Ever since it debuted the second-generation Odyssey in 1999, Honda's been setting the bar for minivan quality and performance. Last year, the company completely overhauled its family hauler, and this year doesn't see much change to the new platform. That's not a bad thing, however, as the 2005 edition brought a more powerful 3.5-liter/255-horse V-6, power side windows, and a host of technical innovations for the segment, such as available Michelin PAX run-flat tires, engine cylinder deactivation, and a noise-canceling audio system. The only major feature the Odyssey lacks compared with some of its competitors is all-wheel drive. Though it does feature front-wheel drive with standard traction control and electronic stability control.
A typically conservative Honda design, the Odyssey its sheathed in elegant lines wrapped around the basic minivan box, creating a suitably upscale appearance. You'll find no Nissan Quest-like swoopy lines or GM-style SUV snouts grafted on the front here, just a clean design that doesn't call attention to itself--perfect for a minivan. Large, reflective headlamps and a trapezoidal grille bear a family resemblance with Honda's popular car lines, reinforced by the prominent "H" badge. The PAX run-flat tire/wheel system on the Touring model has the ancillary benefit of filling out the wheel wells better than most competitors' smaller rolling stock. And you'd really appreciate those tall sidewalls if they kept you rolling 125 miles after a puncture, as they're designed to do. The Touring model also gets body-colored parking-assist sensors, which eliminate the bumper-wart look of the more typical black bumper sensors.
The Odyssey's interior is focused on flexibility. The third-row "Magic Seat" can split 60/40 and folds flat into the floor with headrests intact. The second-row captain's chairs can move fore and aft 10 inches, mount side-by-side to form a bench seat, and be removed. An optional seat for an eighth passenger disappears into the storage compartment between the first and second rows. There's even a lazy-Susan rotating storage tray hidden in that compartment on EX and higher models--about the only storage innovation remaining would be a dumbwaiter to send cargo up to the roof rack. Although Honda doesn't offer a foldaway second row like Chrysler and Dodge minivans, the payoff here is more substantial and supportive seats for the passengers in the middle row.

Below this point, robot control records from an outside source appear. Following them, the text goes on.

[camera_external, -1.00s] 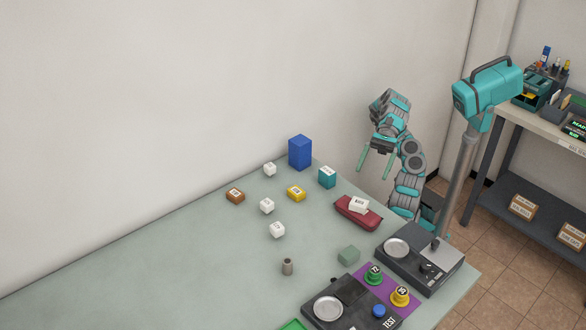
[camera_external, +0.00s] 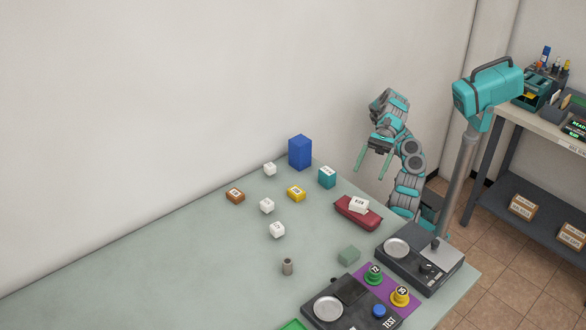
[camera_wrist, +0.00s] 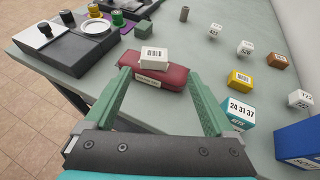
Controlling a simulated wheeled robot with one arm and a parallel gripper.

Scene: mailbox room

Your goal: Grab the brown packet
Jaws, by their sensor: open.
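The brown packet (camera_external: 235,196) is a small block with a white label on top. It lies on the table left of the yellow block. In the wrist view the brown packet (camera_wrist: 277,60) is at the upper right, beyond the yellow block. My gripper (camera_external: 372,166) is open and empty, held above the right end of the table, well apart from the packet. In the wrist view the open fingers of my gripper (camera_wrist: 160,88) frame a dark red case.
The red case (camera_external: 352,217) carries a white block (camera_external: 359,204). A yellow block (camera_external: 297,193), teal block (camera_external: 327,177), blue box (camera_external: 300,152) and several white cubes (camera_external: 277,230) stand around. Scales (camera_external: 420,262) fill the near right. The table's left is clear.

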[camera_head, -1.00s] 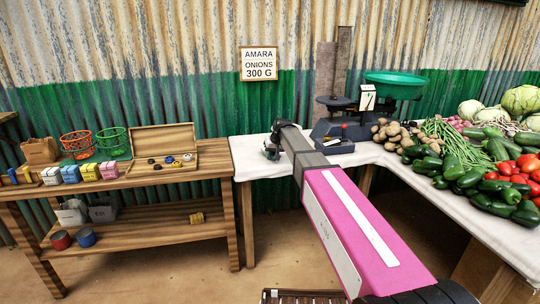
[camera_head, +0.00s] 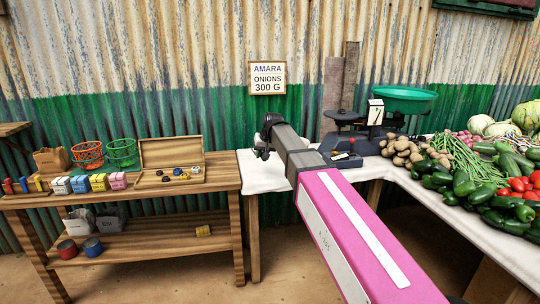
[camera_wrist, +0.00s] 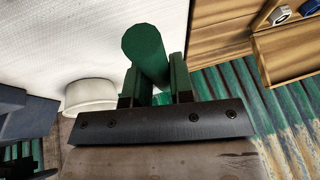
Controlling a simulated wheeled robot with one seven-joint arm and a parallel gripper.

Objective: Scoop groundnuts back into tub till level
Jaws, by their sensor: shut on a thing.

As you ascend through the trim levels, the Odyssey offers an increasing level of luxury options competitive with anything else in minivanland--and even some parts of luxurycarland. Included are a rear DVD entertainment system with a nine-inch screen and personal surround sound, power-adjustable pedals, a satellite navigation system, a rearview backup camera (standard with the navigation system), three-zone climate control, roll-down rear windows, power side doors and tailgate, and a 360-watt audio system. Like upscale Acura models, the Odyssey even offers voice-activated control for the stereo, climate control, and navigation system. If this level of amenities can't keep the kids happy on the way to soccer practice or even all the way to Grandma's, you might consider calling "Nanny 911."
Commendably, Honda includes the vast majority of the Odyssey's safety equipment--the run-flat tires being the notable exception--as standard equipment on all models. That roster includes dual-stage driver and passenger front airbags, front side airbags, and side-curtain airbags for all three rows. The latter are fitted with a rollover sensor to deploy in the event things get topsy-turvy. On the preventive side of safety, anti-lock brakes, traction control, and electronic stability control are included to help ensure those airbags don't get used. The Odyssey also earned five stars in NHTSA's front- and side-impact crash tests.